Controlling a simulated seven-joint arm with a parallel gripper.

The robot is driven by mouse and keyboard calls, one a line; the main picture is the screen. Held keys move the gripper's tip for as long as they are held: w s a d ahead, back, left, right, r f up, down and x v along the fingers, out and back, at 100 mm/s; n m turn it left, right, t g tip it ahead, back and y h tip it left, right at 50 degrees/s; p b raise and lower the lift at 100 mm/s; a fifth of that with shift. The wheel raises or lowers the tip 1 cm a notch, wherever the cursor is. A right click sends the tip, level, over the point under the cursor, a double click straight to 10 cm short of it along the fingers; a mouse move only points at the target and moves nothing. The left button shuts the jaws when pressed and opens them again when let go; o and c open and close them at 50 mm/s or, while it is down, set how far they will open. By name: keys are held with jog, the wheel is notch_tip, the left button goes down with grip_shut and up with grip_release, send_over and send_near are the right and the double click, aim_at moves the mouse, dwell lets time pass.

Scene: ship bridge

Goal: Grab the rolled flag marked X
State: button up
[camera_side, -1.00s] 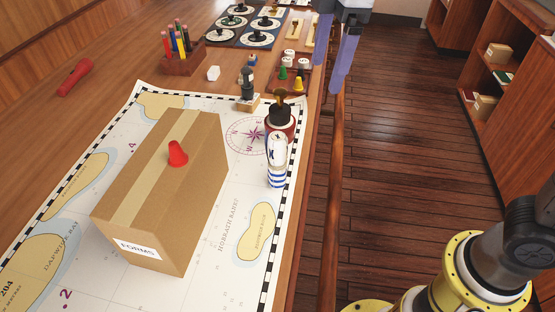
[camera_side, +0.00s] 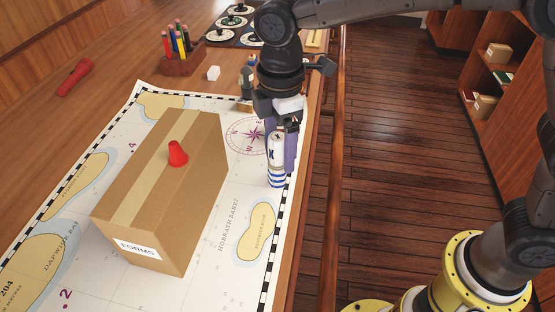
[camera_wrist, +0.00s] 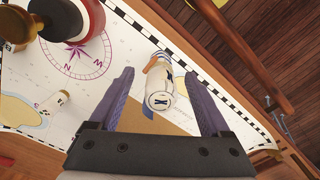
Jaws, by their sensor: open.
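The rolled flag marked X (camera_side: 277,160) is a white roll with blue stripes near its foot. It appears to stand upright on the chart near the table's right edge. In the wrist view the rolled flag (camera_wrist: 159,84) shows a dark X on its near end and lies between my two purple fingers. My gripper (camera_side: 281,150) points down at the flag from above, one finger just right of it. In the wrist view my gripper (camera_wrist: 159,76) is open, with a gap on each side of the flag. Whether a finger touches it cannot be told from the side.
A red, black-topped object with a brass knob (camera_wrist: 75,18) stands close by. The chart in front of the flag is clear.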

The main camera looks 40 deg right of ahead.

★ ★ ★

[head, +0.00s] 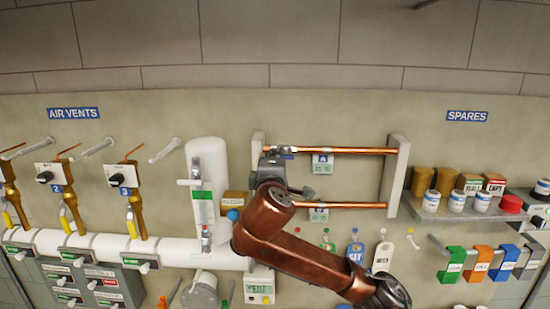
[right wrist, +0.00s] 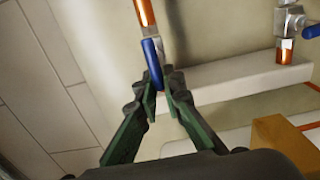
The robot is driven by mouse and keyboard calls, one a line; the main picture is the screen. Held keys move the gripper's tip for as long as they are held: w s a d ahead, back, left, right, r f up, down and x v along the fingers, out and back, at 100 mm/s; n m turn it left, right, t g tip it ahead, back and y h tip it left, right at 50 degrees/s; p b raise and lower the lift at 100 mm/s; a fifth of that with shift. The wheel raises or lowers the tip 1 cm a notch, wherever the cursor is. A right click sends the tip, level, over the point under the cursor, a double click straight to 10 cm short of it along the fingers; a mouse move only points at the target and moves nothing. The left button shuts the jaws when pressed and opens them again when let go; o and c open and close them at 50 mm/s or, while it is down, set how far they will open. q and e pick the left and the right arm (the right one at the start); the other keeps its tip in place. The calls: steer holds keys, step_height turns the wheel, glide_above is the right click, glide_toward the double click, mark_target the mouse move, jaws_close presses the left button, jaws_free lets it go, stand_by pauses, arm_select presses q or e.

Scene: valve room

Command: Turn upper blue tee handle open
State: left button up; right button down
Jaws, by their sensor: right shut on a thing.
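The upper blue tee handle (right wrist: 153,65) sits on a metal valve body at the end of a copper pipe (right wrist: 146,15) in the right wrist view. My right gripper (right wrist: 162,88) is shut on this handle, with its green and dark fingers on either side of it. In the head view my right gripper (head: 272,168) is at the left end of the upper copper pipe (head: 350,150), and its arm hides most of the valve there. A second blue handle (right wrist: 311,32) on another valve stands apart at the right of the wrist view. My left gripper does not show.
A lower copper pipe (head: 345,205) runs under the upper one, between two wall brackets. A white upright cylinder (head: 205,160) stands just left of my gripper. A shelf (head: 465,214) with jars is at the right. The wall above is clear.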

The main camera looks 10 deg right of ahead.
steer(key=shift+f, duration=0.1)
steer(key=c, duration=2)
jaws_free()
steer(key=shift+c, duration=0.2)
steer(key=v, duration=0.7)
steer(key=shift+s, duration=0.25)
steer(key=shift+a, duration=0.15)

★ ★ ★

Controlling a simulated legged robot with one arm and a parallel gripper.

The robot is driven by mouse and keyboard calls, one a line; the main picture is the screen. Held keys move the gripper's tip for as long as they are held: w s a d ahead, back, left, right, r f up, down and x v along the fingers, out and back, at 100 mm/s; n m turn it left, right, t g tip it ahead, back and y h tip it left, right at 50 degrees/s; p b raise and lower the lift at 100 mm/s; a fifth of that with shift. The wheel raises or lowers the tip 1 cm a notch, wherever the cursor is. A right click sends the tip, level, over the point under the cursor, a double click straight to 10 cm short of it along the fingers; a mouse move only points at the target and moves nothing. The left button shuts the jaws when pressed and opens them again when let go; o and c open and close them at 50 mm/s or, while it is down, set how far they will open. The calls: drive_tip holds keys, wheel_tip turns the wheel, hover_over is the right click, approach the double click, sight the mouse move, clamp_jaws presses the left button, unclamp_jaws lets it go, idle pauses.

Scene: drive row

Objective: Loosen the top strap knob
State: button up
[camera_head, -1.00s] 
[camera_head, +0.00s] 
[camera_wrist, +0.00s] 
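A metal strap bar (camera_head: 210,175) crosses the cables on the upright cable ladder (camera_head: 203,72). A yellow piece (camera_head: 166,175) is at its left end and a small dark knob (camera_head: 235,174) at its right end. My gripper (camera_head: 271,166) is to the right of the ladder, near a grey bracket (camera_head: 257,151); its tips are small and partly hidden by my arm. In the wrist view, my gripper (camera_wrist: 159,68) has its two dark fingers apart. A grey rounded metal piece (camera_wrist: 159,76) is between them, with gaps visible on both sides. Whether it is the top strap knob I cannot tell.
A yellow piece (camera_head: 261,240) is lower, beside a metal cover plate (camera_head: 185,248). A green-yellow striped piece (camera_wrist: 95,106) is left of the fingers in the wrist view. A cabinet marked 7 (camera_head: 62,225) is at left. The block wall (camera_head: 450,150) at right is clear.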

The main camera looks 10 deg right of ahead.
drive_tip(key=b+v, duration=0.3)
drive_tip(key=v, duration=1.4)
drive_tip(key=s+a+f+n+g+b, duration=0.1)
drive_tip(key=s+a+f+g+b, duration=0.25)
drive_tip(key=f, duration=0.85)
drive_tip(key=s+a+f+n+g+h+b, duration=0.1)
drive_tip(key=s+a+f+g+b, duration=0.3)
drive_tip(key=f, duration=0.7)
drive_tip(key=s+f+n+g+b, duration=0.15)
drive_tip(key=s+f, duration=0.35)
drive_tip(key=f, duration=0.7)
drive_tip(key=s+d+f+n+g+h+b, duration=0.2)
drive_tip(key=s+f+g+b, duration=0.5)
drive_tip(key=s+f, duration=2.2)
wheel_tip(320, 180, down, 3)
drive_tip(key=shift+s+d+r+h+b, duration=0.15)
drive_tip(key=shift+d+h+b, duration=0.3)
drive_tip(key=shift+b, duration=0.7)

★ ★ ★

### OBJECTIVE
Report how many lines hold the string "Scene", giving the number and nothing else.

### EXERCISE ANSWER
3